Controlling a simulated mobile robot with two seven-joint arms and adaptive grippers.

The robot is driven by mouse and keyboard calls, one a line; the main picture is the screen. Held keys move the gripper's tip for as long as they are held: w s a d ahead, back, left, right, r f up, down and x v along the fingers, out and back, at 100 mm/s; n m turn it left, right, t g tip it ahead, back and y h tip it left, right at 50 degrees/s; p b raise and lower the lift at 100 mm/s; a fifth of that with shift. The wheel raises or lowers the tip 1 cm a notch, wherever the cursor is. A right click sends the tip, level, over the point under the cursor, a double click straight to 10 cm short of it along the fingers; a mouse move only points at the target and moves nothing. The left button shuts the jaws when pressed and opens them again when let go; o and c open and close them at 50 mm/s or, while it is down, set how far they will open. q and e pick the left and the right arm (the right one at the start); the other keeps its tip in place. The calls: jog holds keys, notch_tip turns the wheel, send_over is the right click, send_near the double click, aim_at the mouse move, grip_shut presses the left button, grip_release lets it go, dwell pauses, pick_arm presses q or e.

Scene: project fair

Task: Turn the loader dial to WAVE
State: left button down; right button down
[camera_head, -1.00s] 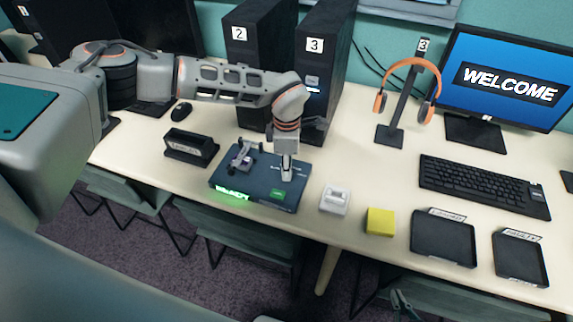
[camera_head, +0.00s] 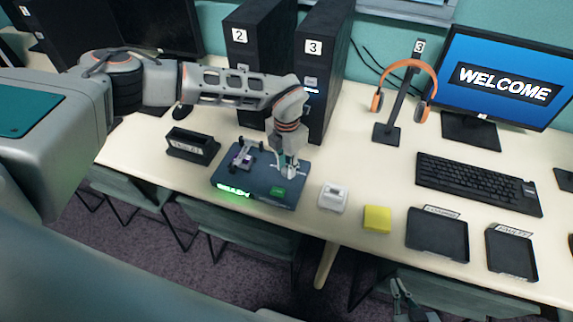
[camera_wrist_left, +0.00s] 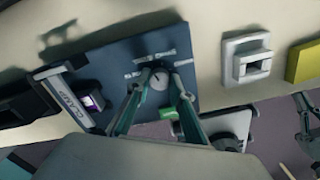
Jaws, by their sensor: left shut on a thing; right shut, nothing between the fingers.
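The loader (camera_head: 234,182) is a dark blue box on the table with a lit green READY strip at its front. Its round grey dial (camera_wrist_left: 159,81) shows in the left wrist view, with small white labels around it too blurred to read. My left gripper (camera_head: 290,172) reaches down onto the loader; in the left wrist view its fingers are shut on the dial, one on each side. Which label the dial points at I cannot tell. My right gripper (camera_head: 408,302) is at the bottom of the head view, shut and empty, off the table's front edge.
A green button (camera_head: 277,191) and a small clamp-like fixture (camera_head: 244,158) are on the loader. A white block (camera_head: 333,197), a yellow block (camera_head: 377,219) and two black trays (camera_head: 437,251) lie to the right. A black holder (camera_head: 192,150) is left, computer towers (camera_head: 324,60) behind.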

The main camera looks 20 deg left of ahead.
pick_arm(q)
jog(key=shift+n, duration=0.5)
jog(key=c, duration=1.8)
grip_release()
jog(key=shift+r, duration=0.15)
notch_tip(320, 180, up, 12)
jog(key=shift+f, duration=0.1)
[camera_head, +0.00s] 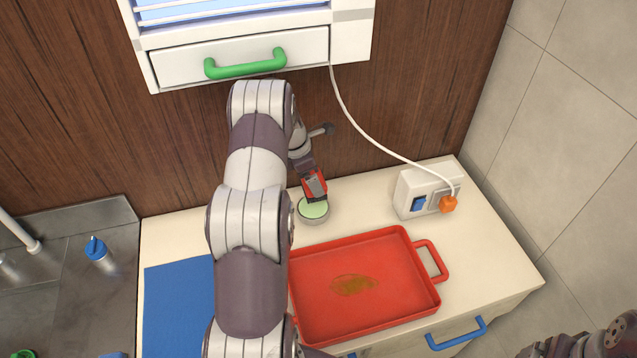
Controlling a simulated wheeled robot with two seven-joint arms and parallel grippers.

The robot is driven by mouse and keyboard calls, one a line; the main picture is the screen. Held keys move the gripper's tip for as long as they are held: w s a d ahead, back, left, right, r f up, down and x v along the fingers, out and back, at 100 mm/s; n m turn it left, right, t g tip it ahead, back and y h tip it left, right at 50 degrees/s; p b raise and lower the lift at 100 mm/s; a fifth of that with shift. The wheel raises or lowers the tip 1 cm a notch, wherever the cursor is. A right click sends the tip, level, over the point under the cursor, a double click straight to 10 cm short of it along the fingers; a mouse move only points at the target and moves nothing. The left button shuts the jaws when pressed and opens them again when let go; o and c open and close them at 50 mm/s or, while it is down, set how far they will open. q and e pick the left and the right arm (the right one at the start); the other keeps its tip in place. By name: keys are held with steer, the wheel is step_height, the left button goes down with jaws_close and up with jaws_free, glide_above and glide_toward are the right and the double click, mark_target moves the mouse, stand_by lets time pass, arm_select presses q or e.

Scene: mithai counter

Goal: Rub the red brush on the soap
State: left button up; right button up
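The green soap (313,210) sits in a small round grey dish (301,219) on the counter, just behind the red tray. My left arm reaches across the middle of the view. Its gripper (314,183) points down over the soap and is shut on the red brush (316,188). The brush's lower end is at or just above the soap's back part; I cannot tell whether they touch. The gripper hides part of the brush. Only links of my right arm show at the bottom right corner; its fingertips are not visible.
A red tray (408,241) with a brown stain (353,285) lies in front of the soap. A white socket box (408,194) with an orange plug (448,204) stands to the right. A blue mat (178,310) and a sink with a blue-capped bottle (101,254) are left.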

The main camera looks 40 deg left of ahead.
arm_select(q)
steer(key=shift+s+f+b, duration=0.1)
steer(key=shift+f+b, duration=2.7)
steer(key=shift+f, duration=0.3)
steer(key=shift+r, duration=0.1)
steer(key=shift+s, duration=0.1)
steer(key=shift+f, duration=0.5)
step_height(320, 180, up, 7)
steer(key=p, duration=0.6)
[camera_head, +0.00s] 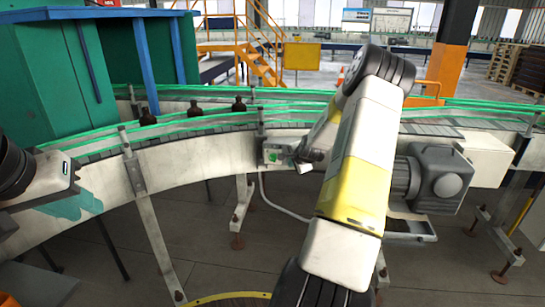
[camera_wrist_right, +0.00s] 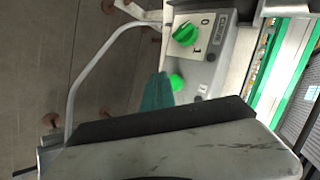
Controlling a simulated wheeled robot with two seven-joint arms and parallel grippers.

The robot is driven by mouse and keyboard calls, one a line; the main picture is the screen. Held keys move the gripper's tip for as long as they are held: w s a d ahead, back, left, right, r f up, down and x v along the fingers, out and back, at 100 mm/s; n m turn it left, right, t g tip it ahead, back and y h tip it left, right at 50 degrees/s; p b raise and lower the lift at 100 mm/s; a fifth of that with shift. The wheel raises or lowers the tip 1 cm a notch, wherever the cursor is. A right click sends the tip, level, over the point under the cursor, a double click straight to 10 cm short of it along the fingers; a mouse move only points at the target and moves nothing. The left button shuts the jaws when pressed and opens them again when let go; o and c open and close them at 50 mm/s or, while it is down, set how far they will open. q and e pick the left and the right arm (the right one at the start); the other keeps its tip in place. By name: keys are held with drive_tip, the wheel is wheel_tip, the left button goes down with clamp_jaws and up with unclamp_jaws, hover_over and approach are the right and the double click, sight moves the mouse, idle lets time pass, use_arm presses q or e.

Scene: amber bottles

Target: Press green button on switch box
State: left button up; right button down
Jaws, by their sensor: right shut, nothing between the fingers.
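The grey switch box (camera_head: 279,153) is fixed to the side of the conveyor, partly hidden by my right arm in the head view. In the right wrist view the switch box (camera_wrist_right: 219,46) shows a green rotary knob (camera_wrist_right: 185,33) between 0 and 1 marks, and a round green button (camera_wrist_right: 177,82). My right gripper (camera_wrist_right: 162,88) is shut and empty, its teal fingertips right beside the button in that view. Whether they touch it cannot be told. My left gripper (camera_head: 75,205) is at the far left, away from the box; its jaw opening is unclear.
Several dark amber bottles, one of them here (camera_head: 239,104), stand on the curved conveyor (camera_head: 190,158) with green rails. A grey motor (camera_head: 438,180) is to the right of my right arm. A bent metal conduit (camera_wrist_right: 95,65) runs from the box. Conveyor legs stand below.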

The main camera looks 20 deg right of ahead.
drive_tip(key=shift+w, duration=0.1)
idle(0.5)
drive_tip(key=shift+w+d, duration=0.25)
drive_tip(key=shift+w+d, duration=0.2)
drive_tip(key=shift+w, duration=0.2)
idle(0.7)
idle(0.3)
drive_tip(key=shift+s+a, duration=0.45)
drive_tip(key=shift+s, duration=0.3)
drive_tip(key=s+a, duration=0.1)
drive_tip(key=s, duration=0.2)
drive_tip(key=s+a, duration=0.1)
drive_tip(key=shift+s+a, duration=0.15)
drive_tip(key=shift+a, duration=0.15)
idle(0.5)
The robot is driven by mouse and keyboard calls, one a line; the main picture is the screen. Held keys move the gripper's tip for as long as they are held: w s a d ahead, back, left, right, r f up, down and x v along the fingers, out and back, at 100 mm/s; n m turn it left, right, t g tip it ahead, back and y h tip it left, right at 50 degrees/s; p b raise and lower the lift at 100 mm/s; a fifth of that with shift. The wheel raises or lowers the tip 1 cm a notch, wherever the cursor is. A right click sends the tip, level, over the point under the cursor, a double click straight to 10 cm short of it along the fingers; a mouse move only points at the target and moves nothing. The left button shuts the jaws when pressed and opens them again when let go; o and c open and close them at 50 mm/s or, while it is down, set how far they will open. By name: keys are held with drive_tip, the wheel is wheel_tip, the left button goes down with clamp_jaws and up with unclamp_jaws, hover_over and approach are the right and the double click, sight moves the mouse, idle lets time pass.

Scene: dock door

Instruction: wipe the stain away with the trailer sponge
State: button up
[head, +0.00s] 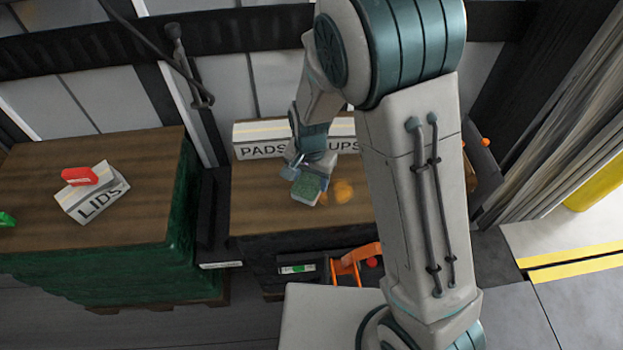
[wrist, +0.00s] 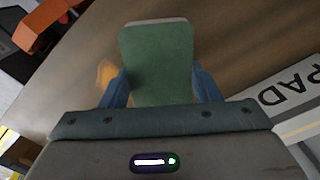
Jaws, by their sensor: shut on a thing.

→ **Problem to work on**
Exactly the lines from the one holding "use_arm presses q or e." through the one holding "State: left button up; right button down" should be printed, ends included.

→ **The reply**
The robot is driven by mouse and keyboard calls, one a line; the main picture is the screen. Held keys move the gripper's tip for as long as they are held: w s a d ahead, back, left, right, r f up, down and x v along the fingers, out and back, at 100 mm/s; n m turn it left, right, t g tip it ahead, back and y h tip it left, right at 50 degrees/s; p b raise and lower the lift at 100 mm/s; a fifth of that with shift. The wheel raises or lowers the tip 1 cm a notch, wherever the cursor is. A right click sends the tip, level, over the point under the cursor, a double click straight to 10 cm short of it along the fingers; a mouse move only points at the target and moves nothing. The left button shuts the jaws when pressed and opens them again when let go; o and c open and close them at 50 mm/s or, while it is down, set how far they will open. q and e pick the left and the right arm (the right one at the start); the other keeps its tip in place. By name: keys are held with drive_tip, the wheel is wheel_tip, the left button goes down with clamp_jaws and up with unclamp_jaws, hover_over and approach are the right and the double click, sight moves the mouse, idle lets time pass, use_arm presses q or e.

Scene: amber bottles

Target: Press green button on switch box
State: left button up; right button down

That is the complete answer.